Tuesday, June 16, 2009

BYOB ... To A Restaurant

My first date with my husband was at a wine bar. To which he brought his own wine. Yes, it's like bringing coals to Newcastle, but it was a great bottle of wine - a Pride Viognier - that was a lot better than any of the other wines on the menu. That experience introduced me to the concept of bringing my own wine to restaurants. Now I categorize restaurants in one of two ways - those that are open and friendly to patrons who bring their own wine and those that are not. And I pretty much only go to the first type.

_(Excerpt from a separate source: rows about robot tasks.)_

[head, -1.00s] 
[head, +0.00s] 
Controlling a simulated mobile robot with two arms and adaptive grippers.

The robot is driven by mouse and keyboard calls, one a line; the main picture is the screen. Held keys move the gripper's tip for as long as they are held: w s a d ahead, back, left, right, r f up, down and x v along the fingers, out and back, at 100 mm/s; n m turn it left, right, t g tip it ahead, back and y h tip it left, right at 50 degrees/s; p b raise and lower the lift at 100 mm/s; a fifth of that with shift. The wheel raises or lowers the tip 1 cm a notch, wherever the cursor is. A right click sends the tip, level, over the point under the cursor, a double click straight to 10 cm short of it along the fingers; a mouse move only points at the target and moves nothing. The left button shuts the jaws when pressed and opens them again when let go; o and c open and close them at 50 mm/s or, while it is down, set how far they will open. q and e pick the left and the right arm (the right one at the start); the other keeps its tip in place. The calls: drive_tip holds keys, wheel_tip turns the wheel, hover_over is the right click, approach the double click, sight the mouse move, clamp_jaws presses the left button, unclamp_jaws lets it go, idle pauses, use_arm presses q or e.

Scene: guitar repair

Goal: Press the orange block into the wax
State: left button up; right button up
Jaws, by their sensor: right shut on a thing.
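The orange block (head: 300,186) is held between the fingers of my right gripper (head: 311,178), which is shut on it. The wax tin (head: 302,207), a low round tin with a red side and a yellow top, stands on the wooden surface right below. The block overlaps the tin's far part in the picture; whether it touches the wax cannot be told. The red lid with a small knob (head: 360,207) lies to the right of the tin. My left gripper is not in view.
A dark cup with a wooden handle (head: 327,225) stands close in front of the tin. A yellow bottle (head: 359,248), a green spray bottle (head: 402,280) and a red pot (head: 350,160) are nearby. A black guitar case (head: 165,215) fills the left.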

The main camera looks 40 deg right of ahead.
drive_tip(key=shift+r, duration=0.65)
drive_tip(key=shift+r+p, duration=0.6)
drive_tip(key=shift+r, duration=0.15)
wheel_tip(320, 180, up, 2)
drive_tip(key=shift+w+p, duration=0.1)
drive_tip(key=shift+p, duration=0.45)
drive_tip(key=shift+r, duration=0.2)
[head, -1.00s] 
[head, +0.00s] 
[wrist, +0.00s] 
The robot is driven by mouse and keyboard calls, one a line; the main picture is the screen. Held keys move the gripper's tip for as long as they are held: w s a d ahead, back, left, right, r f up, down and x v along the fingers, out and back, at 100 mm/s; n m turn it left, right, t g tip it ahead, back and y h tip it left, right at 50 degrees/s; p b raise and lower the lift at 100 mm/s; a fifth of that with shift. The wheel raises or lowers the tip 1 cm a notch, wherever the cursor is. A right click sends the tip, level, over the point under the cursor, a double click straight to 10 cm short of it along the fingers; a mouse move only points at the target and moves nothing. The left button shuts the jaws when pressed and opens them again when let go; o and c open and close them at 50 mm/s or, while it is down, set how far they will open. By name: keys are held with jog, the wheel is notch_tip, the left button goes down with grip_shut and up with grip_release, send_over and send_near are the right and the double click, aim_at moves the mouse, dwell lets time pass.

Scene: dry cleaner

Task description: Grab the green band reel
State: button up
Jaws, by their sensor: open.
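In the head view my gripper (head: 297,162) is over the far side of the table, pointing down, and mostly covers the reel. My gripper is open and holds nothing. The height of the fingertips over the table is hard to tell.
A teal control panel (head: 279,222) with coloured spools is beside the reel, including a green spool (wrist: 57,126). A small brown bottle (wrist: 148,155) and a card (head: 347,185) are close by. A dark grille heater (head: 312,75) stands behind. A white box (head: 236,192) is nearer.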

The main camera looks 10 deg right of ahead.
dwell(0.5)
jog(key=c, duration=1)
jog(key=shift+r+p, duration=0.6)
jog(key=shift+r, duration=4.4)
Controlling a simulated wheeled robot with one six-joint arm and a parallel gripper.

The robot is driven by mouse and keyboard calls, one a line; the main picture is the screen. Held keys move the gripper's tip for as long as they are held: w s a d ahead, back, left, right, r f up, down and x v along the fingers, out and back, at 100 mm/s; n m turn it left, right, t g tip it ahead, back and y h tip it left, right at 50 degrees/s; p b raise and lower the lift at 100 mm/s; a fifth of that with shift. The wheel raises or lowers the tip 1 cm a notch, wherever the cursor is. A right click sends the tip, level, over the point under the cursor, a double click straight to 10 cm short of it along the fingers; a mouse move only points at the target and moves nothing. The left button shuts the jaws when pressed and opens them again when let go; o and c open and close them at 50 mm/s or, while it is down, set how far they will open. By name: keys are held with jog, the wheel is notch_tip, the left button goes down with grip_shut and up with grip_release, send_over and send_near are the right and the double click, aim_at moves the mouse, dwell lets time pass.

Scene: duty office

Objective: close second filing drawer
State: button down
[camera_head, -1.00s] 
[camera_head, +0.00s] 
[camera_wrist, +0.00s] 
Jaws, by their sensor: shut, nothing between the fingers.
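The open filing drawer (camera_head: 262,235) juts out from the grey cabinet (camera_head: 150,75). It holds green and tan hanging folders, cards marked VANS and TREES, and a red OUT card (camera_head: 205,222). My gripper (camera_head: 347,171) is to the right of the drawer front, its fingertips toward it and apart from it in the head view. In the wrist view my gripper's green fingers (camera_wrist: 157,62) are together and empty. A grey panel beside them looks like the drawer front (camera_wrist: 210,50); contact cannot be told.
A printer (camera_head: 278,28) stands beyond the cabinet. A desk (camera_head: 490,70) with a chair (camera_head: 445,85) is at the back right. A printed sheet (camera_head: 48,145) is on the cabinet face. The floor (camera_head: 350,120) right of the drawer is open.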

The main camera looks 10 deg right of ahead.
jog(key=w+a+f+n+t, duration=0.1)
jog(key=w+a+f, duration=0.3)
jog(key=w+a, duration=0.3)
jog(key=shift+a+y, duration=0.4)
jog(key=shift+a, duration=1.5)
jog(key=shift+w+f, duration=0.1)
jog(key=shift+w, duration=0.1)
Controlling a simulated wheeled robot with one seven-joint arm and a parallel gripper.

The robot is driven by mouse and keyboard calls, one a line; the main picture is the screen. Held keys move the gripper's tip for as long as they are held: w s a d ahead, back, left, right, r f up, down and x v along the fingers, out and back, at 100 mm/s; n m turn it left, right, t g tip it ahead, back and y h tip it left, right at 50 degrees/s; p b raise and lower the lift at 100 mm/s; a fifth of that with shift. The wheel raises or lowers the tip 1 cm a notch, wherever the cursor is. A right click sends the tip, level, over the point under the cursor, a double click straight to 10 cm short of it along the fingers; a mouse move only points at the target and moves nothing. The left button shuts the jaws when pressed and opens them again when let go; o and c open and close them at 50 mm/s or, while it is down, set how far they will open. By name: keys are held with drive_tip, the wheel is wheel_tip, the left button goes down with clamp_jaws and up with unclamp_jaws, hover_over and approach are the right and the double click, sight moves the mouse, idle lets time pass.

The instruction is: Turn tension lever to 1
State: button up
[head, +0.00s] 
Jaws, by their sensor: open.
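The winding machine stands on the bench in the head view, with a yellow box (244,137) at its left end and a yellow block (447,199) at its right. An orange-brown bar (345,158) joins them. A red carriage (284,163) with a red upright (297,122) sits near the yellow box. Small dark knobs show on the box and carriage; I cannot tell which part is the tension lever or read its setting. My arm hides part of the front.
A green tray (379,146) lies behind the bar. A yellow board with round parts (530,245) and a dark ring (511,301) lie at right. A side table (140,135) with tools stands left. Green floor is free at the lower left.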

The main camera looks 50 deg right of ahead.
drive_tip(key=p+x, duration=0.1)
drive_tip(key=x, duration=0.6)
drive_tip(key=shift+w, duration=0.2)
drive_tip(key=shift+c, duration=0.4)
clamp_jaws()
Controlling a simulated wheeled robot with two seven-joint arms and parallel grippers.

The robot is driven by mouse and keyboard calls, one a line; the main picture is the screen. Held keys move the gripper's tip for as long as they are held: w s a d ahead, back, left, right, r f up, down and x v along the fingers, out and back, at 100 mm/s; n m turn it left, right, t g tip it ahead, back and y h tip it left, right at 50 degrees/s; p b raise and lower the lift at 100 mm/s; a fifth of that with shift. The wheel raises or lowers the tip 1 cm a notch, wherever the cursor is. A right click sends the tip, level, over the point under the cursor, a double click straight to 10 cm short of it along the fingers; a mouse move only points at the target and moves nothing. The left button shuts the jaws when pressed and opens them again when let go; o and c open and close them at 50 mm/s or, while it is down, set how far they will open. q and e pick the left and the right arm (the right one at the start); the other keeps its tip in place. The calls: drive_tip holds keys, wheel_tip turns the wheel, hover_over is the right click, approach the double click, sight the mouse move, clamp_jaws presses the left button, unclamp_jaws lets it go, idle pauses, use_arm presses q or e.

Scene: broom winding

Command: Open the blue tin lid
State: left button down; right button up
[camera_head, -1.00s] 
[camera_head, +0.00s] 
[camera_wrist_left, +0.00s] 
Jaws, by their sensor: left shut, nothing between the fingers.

Like anything else in life, there are a few rules that you should follow if you bring your own wine to a restaurant:
  • Check out the wine list in advance and make sure your wine is not already on it. If the restaurant has your wine on their list but it's a different vintage you are probably OK, but you might want to bring a back up just in case, or call and ask to see if it's OK. You don't want to end up paying the restaurant's price for your wine.
  • Expect to pay corkage. This can be zero (Yes, it happens! Especially here in wine-friendly Sonoma County), but usually ranges from $10 to $25. The highest I have seen is $85.
  • Bring something nice or unusual. Don't bring a $10 wine and expect to fool anyone. You won't. The point of bringing your own wine to a restaurant is to be able to enjoy a special or unusual wine with a meal that you don't have to prepare yourself.
  • Bring a back up bottle for optimal food pairings. We typically bring two reds - a lighter one such as a Pinot Noir, and a heavier red such as a Cabernet Sauvignon or a Syrah. This allows some flexibility in pairing our food and wine since we may not know in advance what is on the menu. If we want a white with our starter, we order by the glass or order a second bottle and figure we will be bringing some wine home (that's legal here).
  • Use a nice wine carrier, NOT a paper bag. We have a leather-like bag that holds two bottles of wine. It has a little ice pack in case we need to keep something cold. That bag is well-recognized among our friends, prompting one to comment, "I always get excited when I see that bag because I know there is something good in it." And there usually is!